Il y a eu ces dernières semaines l’envoi très médiatisé de centaines de ballons remplis de déchets en Corée du Sud. Comment analyser les rapports des deux États de la péninsule coréenne aujourd’hui?


Ces manœuvres d’intimidation ne sont pas nouvelles. Il faut se souvenir que pendant plusieurs décennies, Sud et Nord-Coréens se sont livrés à ce type de manœuvres, avec notamment des haut-parleurs qui scandaient de la propagande à longueur de journée de part et d’autre de la frontière. Mais ces actes puérils nous rappellent d’une part, à quel point la relation est profondément compliquée entre ces deux pays, et d’autre part, et ça c’est plus inquiétant, que nous assistons à une montée progressive des tensions au cours des derniers mois, et même des deux dernières années.

L’élection du président Yoon Suk-yeol en mars 2022 et les législatives en avril 2024, remportées par l’opposition sud-coréenne, y sont pour quelque chose dans cette montée progressive des tensions?
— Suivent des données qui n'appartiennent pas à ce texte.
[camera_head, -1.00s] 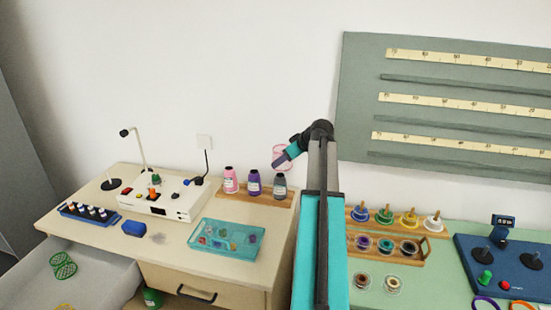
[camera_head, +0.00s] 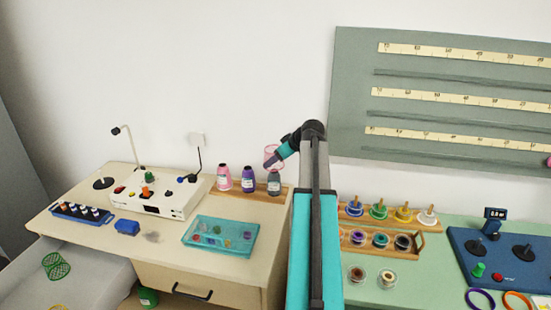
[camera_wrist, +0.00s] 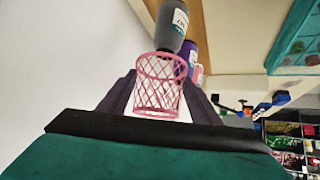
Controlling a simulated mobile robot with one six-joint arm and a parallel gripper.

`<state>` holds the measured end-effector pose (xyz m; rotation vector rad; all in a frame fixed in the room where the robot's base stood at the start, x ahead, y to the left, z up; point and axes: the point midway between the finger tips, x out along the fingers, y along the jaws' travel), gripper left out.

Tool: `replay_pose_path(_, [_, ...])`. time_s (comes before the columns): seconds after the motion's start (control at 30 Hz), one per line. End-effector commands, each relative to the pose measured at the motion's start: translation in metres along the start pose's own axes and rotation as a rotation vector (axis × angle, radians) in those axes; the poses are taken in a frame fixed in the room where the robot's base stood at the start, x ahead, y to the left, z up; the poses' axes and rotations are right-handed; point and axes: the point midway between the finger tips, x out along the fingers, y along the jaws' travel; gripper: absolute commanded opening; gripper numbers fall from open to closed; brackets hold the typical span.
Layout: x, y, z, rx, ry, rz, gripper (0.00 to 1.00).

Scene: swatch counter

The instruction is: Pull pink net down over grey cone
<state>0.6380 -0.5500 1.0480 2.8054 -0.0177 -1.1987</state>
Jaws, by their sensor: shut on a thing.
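The pink net (camera_wrist: 158,88) is an open mesh sleeve held between the two fingers of my gripper (camera_wrist: 157,95) in the wrist view. It also shows in the head view (camera_head: 271,154), just above the grey cone (camera_head: 274,184). The grey cone stands upright at the right end of a row on a wooden stand. In the wrist view the grey cone (camera_wrist: 172,25) lies beyond the net, and the net's far rim overlaps its near end in the picture. I cannot tell whether they touch. In the head view my gripper (camera_head: 277,158) is partly hidden by the net and wrist.
A purple cone (camera_head: 248,180) and a pink cone (camera_head: 224,179) stand close to the left of the grey one on the wooden stand (camera_head: 205,183). A teal tray (camera_head: 220,249) lies in front. A green net (camera_head: 55,265) lies in the open drawer (camera_head: 95,285).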

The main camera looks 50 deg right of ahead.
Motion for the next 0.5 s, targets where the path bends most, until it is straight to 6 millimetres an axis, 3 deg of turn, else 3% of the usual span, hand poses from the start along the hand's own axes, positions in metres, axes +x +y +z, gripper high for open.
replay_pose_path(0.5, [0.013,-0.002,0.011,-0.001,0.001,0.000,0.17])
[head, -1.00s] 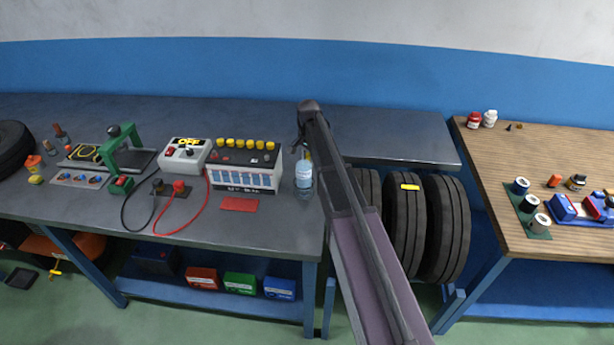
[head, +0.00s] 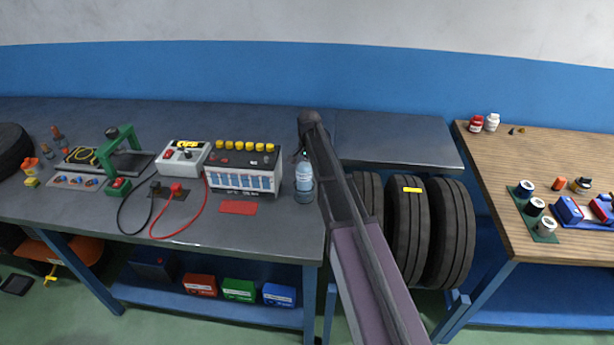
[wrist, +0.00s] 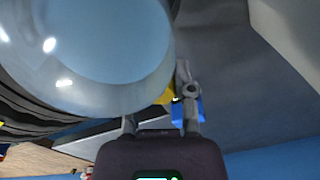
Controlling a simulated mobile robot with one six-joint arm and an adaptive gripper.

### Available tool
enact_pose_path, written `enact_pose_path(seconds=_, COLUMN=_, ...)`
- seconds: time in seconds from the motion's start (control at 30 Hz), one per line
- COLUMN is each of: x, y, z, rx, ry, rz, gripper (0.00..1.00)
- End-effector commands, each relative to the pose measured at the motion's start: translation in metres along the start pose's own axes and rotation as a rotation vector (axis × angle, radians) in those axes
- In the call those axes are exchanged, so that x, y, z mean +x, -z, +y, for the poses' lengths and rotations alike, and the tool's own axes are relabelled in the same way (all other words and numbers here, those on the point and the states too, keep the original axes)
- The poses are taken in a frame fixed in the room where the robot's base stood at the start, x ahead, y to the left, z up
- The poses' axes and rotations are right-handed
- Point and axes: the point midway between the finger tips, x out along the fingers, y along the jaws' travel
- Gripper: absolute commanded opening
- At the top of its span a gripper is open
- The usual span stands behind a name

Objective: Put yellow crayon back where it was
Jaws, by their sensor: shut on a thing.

Il y avait eu en 2018 une amélioration très sensible de la relation entre Pyongyang et Séoul. Elle avait à l’époque été essentiellement orchestrée par le président sud-coréen Moon Jae-in, un libéral progressiste qui avait tendu la main à son voisin et était même parvenu à convaincre les États-Unis de s’embarquer dans cette réconciliation avec le Nord. On se souvient notamment des trois rencontres entre Donald Trump et Kim Jong-un.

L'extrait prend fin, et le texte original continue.